Stored data
[BEGIN]
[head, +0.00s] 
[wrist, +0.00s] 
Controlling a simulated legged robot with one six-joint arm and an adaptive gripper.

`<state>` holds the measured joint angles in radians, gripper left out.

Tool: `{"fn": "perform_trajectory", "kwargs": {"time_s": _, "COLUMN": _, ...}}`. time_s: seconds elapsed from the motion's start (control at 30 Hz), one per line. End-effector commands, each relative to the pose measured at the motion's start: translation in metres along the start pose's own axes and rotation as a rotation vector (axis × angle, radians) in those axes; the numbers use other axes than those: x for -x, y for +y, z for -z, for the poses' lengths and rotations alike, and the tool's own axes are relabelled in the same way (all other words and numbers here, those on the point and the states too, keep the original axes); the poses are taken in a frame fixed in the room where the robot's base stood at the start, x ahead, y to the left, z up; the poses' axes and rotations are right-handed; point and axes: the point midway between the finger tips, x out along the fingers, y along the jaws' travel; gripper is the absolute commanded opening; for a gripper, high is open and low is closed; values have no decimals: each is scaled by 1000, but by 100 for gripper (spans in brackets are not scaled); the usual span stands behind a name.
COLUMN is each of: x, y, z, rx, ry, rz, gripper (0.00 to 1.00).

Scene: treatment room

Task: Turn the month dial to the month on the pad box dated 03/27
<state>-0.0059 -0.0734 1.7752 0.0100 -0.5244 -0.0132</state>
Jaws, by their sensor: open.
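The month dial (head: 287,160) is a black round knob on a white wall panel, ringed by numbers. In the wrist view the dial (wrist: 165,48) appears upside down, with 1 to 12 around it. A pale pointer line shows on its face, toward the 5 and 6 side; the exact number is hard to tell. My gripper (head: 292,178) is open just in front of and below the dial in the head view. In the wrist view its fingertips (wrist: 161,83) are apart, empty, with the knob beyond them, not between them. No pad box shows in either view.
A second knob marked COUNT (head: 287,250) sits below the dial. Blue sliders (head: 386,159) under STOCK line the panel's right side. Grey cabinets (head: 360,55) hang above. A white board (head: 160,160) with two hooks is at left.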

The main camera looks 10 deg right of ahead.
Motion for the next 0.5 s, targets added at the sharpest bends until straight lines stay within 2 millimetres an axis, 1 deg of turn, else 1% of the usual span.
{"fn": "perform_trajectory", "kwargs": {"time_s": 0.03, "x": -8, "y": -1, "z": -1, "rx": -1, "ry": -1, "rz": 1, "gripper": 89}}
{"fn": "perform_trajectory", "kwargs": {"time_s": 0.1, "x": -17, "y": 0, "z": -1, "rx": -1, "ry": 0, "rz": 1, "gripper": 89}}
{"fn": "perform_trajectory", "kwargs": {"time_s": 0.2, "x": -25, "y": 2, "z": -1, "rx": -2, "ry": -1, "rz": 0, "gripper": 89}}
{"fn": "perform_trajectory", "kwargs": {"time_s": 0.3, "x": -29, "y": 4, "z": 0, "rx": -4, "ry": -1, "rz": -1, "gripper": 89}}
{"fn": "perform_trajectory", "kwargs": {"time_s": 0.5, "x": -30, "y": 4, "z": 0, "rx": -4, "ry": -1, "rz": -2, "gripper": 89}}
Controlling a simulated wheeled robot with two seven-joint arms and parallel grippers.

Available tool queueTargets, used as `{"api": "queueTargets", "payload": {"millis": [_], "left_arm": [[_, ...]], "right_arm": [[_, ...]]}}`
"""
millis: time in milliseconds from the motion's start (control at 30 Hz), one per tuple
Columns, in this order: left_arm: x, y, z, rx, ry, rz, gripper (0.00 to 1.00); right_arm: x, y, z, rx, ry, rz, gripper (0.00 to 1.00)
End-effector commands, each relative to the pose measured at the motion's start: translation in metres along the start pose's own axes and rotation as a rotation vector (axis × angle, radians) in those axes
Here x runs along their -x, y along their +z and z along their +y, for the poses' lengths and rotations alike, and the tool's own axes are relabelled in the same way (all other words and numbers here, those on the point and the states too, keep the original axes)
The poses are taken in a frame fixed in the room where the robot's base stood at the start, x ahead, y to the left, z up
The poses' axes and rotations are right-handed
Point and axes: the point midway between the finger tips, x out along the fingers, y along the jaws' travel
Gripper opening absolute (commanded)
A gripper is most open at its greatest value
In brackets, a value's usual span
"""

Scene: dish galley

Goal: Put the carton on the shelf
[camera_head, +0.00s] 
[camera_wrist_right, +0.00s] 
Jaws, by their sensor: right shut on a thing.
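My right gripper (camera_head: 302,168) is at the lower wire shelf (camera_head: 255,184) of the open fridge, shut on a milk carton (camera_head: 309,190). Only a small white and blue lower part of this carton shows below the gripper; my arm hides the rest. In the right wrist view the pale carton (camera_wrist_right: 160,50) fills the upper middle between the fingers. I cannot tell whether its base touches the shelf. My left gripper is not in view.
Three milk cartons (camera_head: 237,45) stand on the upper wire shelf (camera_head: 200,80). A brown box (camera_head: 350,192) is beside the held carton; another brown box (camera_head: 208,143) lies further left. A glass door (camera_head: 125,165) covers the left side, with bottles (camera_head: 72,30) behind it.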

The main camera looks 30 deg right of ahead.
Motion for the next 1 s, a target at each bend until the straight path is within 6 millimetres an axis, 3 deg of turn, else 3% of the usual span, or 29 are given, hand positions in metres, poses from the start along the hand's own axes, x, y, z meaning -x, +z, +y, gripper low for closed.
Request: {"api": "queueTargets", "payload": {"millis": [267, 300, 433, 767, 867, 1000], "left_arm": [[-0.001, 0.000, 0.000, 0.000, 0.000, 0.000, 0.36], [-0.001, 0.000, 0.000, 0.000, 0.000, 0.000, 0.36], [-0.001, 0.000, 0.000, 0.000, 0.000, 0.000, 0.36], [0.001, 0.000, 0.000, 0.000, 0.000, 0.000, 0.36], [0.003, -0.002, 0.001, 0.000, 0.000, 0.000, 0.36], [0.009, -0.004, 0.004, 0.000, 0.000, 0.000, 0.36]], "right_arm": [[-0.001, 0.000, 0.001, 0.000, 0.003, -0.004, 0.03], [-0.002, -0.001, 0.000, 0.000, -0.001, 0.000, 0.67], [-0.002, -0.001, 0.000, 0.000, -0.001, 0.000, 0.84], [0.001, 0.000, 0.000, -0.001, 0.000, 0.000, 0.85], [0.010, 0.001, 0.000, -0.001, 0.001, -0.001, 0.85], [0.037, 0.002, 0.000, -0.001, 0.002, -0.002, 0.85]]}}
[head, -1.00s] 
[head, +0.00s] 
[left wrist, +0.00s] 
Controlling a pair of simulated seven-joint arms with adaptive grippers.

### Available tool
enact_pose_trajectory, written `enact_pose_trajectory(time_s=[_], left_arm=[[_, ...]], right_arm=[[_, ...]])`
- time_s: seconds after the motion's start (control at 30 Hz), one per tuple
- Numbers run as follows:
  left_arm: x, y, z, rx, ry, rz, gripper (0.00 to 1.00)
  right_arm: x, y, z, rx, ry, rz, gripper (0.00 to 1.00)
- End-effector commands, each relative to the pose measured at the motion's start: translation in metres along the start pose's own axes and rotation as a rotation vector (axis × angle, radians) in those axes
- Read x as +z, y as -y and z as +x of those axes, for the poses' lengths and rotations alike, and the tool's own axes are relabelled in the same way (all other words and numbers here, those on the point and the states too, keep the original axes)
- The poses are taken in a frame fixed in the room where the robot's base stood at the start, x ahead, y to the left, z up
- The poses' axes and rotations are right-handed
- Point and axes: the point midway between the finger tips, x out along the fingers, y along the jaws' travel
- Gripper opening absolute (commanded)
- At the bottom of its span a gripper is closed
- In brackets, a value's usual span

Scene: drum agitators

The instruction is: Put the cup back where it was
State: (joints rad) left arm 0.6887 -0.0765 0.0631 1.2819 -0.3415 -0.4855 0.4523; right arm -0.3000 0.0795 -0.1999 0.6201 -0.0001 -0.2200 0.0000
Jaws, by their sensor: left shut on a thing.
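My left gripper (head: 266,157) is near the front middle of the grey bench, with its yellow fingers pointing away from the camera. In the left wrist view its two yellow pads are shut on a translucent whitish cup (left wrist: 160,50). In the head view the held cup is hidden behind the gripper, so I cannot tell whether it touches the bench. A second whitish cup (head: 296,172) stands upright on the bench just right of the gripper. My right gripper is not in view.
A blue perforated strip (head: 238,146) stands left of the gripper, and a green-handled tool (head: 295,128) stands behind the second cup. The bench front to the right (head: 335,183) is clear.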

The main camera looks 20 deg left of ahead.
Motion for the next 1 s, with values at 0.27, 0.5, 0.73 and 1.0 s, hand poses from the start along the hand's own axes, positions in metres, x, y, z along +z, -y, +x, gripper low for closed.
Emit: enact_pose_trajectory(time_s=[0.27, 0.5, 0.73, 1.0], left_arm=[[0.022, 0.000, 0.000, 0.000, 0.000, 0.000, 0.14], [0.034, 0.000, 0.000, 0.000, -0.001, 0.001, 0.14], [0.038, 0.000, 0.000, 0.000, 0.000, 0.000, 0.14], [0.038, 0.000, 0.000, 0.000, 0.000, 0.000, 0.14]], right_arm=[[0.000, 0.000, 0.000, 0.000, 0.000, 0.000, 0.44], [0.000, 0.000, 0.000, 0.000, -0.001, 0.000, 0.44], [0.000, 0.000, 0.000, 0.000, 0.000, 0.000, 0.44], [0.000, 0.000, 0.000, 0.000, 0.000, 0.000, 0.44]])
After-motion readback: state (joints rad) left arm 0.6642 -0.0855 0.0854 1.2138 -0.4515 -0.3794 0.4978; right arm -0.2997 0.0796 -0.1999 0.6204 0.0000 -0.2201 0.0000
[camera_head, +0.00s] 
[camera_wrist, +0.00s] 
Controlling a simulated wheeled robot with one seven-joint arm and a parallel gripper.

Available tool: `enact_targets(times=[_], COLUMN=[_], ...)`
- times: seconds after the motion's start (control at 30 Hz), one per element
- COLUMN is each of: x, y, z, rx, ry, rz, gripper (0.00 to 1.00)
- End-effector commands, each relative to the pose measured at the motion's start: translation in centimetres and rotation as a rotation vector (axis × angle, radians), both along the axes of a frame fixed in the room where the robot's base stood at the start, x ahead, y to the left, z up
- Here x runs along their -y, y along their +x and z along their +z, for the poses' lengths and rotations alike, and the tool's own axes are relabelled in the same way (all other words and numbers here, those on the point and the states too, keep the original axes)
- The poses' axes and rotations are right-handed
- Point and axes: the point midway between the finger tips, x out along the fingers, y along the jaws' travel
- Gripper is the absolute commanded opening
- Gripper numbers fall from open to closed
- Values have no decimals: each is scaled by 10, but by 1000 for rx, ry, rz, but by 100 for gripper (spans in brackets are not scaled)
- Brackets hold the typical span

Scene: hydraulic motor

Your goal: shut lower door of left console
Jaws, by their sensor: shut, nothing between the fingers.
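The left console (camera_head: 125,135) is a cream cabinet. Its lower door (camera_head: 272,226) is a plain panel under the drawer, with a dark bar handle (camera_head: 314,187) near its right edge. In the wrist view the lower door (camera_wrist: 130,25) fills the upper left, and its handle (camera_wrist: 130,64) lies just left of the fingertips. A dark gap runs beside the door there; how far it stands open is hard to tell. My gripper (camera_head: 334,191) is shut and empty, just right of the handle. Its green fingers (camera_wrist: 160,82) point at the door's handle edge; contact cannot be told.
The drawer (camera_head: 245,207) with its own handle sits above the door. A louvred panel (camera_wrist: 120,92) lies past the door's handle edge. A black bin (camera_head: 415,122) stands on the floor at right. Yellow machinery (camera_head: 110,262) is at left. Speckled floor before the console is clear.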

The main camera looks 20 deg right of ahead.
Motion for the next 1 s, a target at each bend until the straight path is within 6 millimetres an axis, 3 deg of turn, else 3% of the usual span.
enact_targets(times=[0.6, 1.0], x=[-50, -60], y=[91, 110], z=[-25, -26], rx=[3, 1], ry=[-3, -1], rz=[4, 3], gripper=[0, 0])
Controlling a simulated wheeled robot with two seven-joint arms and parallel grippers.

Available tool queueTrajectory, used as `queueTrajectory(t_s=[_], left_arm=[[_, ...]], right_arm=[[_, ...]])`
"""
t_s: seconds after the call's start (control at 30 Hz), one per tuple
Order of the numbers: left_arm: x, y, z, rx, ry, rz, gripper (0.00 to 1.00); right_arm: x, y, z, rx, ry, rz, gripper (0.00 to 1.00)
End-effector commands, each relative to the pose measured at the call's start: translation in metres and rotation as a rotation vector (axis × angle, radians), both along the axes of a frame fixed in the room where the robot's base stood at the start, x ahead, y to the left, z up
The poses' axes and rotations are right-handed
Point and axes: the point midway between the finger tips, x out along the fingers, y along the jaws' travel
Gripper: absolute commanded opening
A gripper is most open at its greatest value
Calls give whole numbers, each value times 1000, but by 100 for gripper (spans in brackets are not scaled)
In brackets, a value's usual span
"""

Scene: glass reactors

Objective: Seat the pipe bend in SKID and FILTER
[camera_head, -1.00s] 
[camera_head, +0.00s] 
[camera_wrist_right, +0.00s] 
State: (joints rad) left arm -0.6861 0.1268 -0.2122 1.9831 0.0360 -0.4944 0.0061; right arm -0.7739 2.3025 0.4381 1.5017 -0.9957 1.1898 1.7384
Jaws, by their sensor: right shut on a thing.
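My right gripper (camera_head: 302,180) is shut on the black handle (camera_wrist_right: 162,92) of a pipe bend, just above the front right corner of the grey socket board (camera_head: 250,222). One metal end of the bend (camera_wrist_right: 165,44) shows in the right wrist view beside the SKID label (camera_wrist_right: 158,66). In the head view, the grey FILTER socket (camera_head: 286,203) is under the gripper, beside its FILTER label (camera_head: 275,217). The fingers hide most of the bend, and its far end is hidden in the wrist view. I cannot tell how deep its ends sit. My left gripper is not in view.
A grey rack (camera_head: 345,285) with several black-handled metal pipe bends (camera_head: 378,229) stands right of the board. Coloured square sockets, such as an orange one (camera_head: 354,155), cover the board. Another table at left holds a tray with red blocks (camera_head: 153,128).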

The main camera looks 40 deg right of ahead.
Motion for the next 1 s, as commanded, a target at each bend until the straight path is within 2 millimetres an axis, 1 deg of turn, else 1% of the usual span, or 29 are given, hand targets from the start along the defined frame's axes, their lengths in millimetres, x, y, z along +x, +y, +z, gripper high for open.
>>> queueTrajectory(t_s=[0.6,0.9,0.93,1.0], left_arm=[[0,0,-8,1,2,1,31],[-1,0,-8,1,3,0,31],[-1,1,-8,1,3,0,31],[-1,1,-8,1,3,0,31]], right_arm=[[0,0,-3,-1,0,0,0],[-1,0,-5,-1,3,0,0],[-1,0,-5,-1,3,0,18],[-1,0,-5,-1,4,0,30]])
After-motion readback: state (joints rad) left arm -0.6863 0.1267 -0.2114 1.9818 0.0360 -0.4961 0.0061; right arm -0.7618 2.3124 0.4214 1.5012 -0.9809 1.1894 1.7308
[END]
Brief
Every line from the one containing "Scene: treatment room" through the one containing "<state>-0.0059 -0.0734 1.7752" is to be given again exactly, both ends included, and no line outside that range.

Written response
Scene: treatment room

Task: Turn the month dial to the month on the pad box dated 03/27
<state>-0.0059 -0.0734 1.7752 0.0100 -0.5244 -0.0132</state>

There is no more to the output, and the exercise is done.